SUPPLIED MATERIAL:
***

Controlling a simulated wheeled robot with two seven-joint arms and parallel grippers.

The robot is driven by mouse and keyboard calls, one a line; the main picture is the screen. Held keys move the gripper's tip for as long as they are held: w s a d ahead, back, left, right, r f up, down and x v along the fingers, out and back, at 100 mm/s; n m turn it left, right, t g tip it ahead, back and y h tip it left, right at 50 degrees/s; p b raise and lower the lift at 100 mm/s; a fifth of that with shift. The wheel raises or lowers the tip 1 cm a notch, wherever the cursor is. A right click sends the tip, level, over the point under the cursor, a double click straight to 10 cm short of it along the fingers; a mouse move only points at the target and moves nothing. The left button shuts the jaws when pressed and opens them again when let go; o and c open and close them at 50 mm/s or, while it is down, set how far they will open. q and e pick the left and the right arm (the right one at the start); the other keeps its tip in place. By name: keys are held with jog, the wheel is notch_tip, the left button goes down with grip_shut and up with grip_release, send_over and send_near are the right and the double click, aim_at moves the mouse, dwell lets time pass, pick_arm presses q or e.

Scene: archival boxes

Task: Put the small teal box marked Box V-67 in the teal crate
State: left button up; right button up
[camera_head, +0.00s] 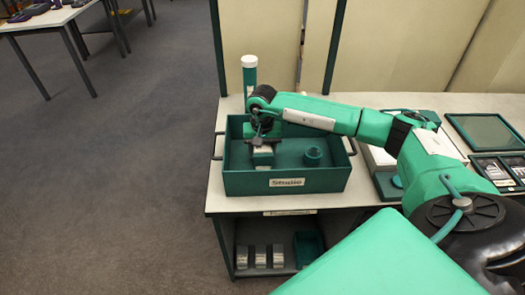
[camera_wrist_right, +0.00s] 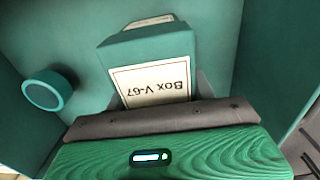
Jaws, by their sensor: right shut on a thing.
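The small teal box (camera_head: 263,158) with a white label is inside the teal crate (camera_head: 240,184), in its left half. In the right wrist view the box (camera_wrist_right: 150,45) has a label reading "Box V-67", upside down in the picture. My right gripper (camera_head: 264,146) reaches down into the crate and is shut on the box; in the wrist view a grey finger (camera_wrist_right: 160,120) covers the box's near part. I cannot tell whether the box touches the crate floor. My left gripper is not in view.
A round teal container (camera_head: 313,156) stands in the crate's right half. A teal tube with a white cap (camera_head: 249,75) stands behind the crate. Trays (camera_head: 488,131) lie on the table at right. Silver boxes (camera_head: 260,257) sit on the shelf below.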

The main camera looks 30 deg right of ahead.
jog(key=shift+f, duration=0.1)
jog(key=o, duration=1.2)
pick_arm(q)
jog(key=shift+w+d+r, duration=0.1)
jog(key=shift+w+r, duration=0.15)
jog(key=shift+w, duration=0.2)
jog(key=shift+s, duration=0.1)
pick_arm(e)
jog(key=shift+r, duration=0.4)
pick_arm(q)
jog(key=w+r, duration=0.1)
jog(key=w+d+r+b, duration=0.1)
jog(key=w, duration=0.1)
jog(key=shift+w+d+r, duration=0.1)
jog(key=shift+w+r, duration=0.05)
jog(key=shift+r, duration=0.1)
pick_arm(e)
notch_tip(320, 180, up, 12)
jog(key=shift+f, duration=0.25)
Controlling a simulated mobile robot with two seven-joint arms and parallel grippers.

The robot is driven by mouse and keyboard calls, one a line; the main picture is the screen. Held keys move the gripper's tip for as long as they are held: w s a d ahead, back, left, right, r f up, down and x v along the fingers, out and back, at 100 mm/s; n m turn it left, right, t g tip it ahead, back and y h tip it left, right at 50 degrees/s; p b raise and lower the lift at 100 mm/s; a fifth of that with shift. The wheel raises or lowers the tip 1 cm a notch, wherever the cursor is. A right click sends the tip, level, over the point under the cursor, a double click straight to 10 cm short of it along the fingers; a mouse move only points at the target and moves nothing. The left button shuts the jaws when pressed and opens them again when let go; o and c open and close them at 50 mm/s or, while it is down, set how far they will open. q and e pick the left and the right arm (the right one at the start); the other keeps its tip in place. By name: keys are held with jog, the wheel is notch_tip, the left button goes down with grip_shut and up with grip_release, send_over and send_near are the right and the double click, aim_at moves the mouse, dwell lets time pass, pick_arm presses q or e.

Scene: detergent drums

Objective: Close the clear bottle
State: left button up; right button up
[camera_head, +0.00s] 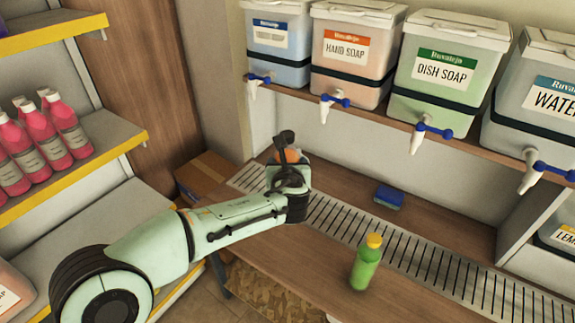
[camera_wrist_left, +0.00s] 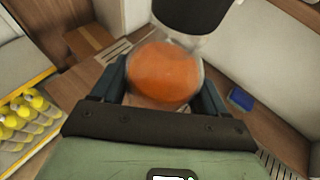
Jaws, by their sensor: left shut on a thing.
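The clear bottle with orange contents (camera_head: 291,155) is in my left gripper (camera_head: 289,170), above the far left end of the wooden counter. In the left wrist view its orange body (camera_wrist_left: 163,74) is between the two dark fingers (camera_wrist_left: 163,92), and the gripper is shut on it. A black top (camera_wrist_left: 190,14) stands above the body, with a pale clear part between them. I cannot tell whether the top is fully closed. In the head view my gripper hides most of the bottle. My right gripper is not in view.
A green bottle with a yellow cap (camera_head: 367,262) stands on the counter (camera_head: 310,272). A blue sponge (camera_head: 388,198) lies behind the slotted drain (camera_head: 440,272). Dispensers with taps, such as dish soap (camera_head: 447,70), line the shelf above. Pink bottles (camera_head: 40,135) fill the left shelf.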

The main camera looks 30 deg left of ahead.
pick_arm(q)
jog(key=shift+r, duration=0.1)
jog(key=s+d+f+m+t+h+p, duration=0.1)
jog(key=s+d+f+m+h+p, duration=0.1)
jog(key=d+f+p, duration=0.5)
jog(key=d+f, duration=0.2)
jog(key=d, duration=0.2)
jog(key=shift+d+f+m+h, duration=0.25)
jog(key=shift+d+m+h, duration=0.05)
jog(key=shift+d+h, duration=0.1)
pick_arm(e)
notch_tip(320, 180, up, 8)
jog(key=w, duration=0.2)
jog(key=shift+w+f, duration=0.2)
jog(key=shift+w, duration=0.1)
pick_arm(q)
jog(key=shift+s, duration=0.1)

***

PROBLEM REQUIREMENTS: In the listing, find every line containing the word "grippers" and list it.

WRITTEN SOLUTION:
Controlling a simulated wheeled robot with two seven-joint arms and parallel grippers.
Controlling a simulated mobile robot with two seven-joint arms and parallel grippers.

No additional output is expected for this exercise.